The method 1000 may include operation 1012, where a molten metal is poured into the casting mold and encapsulates, permeates, and/or engulfs the ceramic material (as well as any retaining structures or other structures located in the mold cavity) to form a cast part with a composite region including the encapsulated, permeated, and/or engulfed ceramic particles. In some examples, the ceramic material may be preheated prior to the pouring. In some embodiments, operation 1012 may be combined with operation 1010. For instance, the ceramic material may comprise loose ceramic grains that are poured into the mold contemporaneously with the molten metal. Additionally or alternatively, the ceramic material may have a predetermined density and buoyancy relative to the molten metal, which positions the ceramic material in a location of the mold. For instance, the ceramic material may float or sink to a location of the mold to form the composite region at that location.

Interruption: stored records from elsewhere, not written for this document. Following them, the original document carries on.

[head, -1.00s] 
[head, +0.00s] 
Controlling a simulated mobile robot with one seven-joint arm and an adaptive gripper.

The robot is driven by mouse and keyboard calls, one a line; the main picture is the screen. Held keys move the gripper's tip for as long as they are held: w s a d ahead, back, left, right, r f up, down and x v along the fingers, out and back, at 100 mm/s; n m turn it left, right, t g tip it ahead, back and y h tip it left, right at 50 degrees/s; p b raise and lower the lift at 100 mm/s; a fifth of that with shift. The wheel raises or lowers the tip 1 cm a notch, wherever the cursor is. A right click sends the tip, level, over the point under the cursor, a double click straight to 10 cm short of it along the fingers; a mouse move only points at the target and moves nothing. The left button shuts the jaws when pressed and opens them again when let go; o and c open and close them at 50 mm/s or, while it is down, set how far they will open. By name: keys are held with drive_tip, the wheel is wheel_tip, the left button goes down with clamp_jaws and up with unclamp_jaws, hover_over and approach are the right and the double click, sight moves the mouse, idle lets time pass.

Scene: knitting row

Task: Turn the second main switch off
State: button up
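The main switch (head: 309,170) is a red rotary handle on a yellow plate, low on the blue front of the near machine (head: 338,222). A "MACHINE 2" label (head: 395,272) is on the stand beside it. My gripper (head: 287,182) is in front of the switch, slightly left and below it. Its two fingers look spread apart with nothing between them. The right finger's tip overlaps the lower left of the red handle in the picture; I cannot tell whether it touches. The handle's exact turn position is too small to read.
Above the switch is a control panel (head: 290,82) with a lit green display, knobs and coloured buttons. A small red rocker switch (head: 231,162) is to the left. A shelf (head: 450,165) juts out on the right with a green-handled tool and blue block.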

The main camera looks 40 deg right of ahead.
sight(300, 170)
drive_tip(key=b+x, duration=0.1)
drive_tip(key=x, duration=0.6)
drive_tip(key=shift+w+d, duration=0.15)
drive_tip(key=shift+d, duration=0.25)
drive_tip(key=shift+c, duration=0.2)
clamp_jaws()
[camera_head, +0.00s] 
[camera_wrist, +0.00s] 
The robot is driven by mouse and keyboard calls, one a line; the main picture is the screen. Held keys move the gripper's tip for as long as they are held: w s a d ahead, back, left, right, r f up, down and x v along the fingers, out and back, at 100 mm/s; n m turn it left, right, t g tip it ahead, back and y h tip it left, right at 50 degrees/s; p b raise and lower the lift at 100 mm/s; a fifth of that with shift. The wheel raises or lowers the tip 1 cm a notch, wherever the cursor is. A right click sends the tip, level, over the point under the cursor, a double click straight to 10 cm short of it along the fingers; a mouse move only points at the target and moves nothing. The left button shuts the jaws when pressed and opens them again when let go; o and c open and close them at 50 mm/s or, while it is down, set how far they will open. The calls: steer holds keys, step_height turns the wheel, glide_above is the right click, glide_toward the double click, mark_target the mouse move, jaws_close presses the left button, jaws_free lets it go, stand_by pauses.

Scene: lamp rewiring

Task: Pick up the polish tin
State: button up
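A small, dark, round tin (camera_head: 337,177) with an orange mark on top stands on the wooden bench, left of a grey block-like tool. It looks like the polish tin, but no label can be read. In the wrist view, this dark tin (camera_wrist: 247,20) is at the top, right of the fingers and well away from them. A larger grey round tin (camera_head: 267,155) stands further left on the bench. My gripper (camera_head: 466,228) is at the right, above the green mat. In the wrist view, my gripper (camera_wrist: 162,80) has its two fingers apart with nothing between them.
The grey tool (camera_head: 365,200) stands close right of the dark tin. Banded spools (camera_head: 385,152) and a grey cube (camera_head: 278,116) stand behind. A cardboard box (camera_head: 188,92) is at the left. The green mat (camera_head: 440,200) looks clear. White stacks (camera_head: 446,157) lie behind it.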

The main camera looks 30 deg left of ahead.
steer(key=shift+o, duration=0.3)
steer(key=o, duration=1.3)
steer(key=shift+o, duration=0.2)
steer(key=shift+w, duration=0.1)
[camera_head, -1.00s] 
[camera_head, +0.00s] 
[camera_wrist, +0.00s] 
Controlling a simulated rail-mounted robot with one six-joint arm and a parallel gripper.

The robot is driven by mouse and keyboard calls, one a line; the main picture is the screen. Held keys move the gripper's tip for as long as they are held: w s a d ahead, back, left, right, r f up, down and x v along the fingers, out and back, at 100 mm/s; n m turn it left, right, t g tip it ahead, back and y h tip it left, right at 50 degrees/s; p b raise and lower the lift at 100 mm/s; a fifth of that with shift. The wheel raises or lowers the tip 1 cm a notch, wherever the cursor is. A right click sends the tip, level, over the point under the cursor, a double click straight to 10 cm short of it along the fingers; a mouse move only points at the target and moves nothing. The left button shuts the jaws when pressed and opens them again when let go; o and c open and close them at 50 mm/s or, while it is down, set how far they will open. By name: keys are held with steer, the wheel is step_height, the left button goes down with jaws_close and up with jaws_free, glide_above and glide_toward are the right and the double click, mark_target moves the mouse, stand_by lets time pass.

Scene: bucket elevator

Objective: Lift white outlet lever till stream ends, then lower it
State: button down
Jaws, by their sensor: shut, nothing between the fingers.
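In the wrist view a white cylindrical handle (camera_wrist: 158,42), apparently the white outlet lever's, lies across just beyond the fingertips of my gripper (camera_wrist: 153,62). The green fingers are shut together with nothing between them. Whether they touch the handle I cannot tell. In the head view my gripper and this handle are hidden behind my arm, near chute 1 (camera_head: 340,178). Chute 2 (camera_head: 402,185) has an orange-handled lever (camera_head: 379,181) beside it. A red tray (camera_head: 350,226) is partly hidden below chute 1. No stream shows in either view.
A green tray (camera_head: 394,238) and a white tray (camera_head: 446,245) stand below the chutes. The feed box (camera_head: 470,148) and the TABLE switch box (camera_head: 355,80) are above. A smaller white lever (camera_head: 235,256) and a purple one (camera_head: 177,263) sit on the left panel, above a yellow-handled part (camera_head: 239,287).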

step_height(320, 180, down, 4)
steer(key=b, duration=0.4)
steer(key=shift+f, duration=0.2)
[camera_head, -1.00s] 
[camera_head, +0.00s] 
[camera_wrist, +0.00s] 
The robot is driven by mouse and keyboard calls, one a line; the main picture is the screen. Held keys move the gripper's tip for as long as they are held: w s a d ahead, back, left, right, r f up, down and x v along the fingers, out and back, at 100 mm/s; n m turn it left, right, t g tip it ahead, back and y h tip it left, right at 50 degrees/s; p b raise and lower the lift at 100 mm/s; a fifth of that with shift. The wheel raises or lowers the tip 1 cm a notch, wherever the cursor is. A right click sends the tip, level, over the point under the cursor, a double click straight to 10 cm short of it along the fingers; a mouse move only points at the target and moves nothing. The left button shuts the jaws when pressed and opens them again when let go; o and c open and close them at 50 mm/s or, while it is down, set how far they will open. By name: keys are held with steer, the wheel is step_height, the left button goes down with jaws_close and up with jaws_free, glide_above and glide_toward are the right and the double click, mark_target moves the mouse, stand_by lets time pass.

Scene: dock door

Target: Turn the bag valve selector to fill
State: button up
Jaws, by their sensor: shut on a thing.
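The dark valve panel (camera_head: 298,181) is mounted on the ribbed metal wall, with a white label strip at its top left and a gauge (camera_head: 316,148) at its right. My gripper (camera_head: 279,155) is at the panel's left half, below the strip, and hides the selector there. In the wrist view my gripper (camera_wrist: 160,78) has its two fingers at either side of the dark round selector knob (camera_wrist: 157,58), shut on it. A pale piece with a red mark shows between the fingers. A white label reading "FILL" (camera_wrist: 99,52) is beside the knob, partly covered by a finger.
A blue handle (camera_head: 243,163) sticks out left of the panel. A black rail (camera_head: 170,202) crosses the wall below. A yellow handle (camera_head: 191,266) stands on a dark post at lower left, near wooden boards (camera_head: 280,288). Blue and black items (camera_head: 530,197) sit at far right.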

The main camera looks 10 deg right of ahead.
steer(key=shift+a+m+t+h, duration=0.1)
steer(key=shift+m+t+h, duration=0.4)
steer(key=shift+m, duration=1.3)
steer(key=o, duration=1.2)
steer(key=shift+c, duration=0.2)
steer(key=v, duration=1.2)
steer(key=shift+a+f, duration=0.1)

The method 1000 may include operation 1014, where the cast lifting member is cooled at room temperature or with one or more heat-treatment process/es. For instance, the cast lifting member may be subjected to quenching, annealing, tempering, austempering, cryogenic hardening, and/or combinations thereof. In some examples, the one or more heat-treatment process/es may implement a phase change in the metal to provide wear resistant characteristics, and/or may provide an ability to vary the wear resistant characteristics for specific applications. The heat treatment process may reduce internal stress in the composite region of the lifting component due to different coefficients of thermal expansion of the metal and the ceramic material, thereby reducing cracking or voids in the composite region.

CONCLUSION

Although this disclosure uses language specific to structural features and/or methodological acts, it is to be understood that the scope of the disclosure is not necessarily limited to the specific features or acts described. Rather, the specific features and acts are disclosed as illustrative forms of implementation.